Stated goal: Go through the listing and set it down exactly, leaving out its pictures.

>> Begin Dataset excerpt

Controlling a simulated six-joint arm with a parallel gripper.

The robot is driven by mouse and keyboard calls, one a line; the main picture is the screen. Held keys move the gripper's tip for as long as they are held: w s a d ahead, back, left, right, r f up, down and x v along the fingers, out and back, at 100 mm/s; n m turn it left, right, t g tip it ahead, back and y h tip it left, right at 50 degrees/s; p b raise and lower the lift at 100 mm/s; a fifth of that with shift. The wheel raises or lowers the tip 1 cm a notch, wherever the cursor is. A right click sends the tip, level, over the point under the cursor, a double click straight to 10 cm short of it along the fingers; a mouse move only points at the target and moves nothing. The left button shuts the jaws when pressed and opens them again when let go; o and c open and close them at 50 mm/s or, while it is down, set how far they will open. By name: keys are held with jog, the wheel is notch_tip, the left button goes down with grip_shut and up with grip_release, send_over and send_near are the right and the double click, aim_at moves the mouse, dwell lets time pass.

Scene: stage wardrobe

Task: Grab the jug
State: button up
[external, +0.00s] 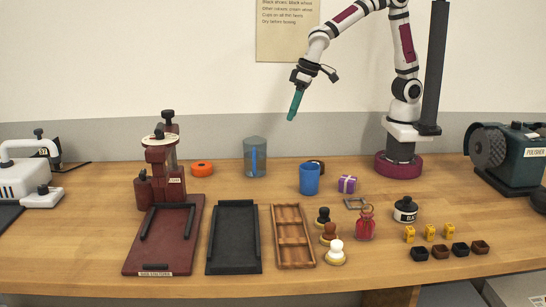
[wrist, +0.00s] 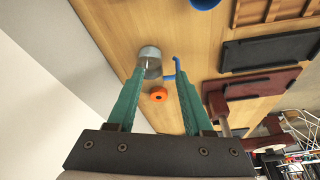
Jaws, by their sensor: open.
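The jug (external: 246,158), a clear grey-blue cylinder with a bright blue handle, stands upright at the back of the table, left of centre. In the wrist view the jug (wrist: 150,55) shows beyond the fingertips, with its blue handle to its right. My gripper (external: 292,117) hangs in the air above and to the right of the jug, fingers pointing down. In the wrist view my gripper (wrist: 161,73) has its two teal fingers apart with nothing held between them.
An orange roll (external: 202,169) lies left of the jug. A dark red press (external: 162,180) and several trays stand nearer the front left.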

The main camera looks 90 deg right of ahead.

>> End Dataset excerpt

Result of this exercise:
Controlling a simulated six-joint arm with a parallel gripper.

The robot is driven by mouse and keyboard calls, one a line; the main picture is the screen. Held keys move the gripper's tip for as long as they are held: w s a d ahead, back, left, right, r f up, down and x v along the fingers, out and back, at 100 mm/s; n m turn it left, right, t g tip it ahead, back and y h tip it left, right at 50 degrees/s; p b raise and lower the lift at 100 mm/s; a fifth of that with shift. The wheel raises or lowers the tip 1 cm a notch, wherever the cursor is. A right click sends the tip, level, over the point under the cursor, a double click straight to 10 cm short of it along the fingers; a mouse move only points at the target and moves nothing. The left button shuts the jaws when pressed and opens them again when let go; o and c open and close them at 50 mm/s or, while it is down, set how far they will open. By name: keys are held with jog, the wheel is notch_tip, the left button goes down with grip_shut and up with grip_release, send_over and send_near are the right and the double click, aim_at moves the mouse, dwell lets time pass.

Scene: stage wardrobe

Task: Grab the jug
State: button up
[external, +0.00s] 
[wrist, +0.00s] 
Jaws, by their sensor: open.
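The jug (external: 246,158), a clear grey-blue cylinder with a bright blue handle, stands upright at the back of the table, left of centre. In the wrist view the jug (wrist: 150,55) shows beyond the fingertips, with its blue handle to its right. My gripper (external: 292,117) hangs in the air above and to the right of the jug, fingers pointing down. In the wrist view my gripper (wrist: 161,73) has its two teal fingers apart with nothing held between them.
An orange roll (external: 202,169) lies left of the jug. A dark red press (external: 162,180) and several trays stand nearer the front left.

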The main camera looks 90 deg right of ahead.

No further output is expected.